(Source records)
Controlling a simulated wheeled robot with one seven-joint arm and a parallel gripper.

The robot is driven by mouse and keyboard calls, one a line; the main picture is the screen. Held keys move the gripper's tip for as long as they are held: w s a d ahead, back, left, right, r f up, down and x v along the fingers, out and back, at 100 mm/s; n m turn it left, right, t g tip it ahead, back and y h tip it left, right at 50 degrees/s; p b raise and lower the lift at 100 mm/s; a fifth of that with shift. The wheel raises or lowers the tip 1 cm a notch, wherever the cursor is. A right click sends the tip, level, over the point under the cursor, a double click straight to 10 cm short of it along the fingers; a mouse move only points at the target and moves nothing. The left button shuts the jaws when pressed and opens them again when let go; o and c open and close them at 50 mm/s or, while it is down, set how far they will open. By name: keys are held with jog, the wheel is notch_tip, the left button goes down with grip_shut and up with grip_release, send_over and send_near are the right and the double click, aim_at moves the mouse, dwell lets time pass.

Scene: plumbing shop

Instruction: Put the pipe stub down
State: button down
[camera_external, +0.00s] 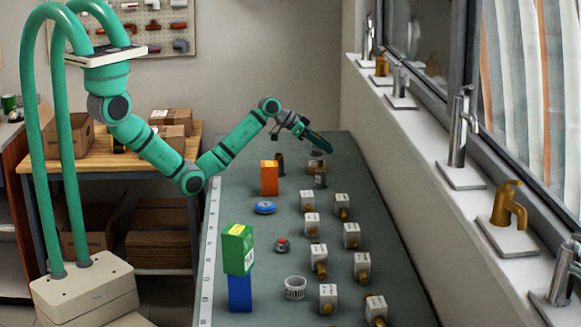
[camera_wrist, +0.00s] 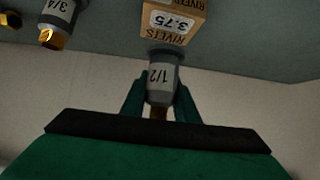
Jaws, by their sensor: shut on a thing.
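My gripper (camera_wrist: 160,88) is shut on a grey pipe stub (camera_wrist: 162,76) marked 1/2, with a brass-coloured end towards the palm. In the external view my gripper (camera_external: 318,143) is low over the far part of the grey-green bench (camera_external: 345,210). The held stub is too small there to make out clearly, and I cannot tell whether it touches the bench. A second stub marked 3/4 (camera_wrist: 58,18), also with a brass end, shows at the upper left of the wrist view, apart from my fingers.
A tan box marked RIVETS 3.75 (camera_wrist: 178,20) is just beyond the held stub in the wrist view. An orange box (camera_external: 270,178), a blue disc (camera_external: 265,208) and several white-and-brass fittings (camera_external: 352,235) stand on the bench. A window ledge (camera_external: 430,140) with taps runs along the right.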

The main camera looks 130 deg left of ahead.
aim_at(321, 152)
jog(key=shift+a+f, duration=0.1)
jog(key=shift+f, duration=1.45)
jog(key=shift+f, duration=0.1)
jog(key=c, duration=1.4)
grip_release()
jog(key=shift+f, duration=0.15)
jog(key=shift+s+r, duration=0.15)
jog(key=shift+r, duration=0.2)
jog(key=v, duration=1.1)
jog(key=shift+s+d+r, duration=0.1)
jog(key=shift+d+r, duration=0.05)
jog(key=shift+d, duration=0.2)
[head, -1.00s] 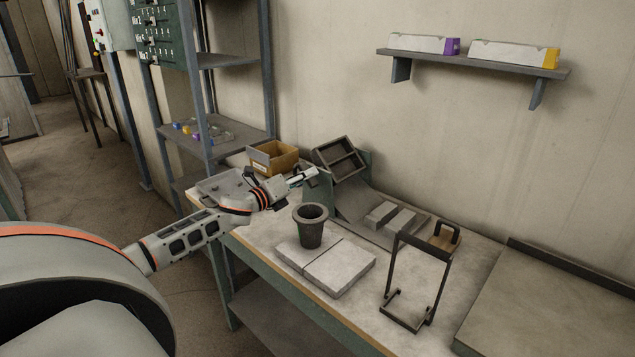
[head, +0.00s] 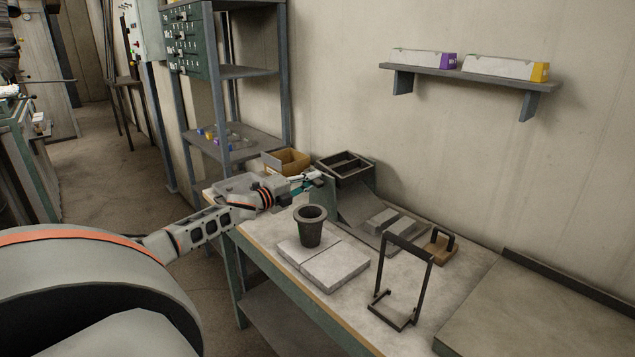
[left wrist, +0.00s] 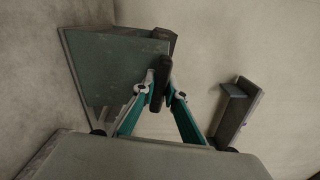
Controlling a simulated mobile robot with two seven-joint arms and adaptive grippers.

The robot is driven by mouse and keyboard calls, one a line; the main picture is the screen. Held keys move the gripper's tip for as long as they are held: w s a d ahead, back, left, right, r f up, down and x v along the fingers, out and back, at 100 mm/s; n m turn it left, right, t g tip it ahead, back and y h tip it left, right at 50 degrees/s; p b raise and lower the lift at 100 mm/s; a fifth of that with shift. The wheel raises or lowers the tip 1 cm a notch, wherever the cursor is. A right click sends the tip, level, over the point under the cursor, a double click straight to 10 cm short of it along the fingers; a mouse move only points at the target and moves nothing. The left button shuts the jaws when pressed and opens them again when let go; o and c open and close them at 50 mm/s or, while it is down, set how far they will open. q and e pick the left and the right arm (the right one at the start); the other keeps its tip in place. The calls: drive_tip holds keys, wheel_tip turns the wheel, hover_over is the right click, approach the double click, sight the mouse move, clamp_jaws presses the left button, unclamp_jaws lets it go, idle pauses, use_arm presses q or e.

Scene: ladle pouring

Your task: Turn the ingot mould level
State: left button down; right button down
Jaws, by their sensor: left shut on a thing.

==

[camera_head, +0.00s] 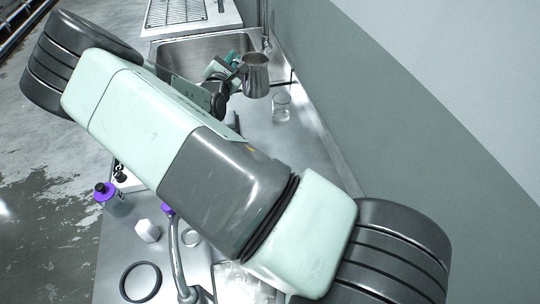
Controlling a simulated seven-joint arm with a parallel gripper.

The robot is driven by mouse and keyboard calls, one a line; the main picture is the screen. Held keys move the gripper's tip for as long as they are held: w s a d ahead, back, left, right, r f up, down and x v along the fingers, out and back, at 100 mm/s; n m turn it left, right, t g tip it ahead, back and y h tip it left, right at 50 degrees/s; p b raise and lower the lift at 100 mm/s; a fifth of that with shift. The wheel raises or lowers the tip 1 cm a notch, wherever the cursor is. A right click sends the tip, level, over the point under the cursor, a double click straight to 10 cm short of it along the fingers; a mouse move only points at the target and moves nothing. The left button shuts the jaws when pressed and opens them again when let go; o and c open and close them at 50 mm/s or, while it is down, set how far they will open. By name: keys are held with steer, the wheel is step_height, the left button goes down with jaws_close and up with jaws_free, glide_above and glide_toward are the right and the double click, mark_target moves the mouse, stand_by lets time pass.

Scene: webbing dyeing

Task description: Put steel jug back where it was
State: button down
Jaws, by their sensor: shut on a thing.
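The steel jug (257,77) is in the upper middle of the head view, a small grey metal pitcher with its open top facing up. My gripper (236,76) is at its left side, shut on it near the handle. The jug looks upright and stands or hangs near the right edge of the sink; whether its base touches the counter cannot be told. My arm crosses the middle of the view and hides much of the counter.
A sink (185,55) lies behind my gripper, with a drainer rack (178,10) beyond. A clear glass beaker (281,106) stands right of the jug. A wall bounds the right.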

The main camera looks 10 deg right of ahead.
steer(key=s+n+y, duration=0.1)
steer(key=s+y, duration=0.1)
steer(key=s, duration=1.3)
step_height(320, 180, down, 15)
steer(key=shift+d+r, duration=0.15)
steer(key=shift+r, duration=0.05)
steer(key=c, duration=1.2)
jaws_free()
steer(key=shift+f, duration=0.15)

* _Work instructions_: Find the string "Scene" in the entries above and return each line that holds it.

* _Complete output_:
Scene: plumbing shop
Scene: ladle pouring
Scene: webbing dyeing

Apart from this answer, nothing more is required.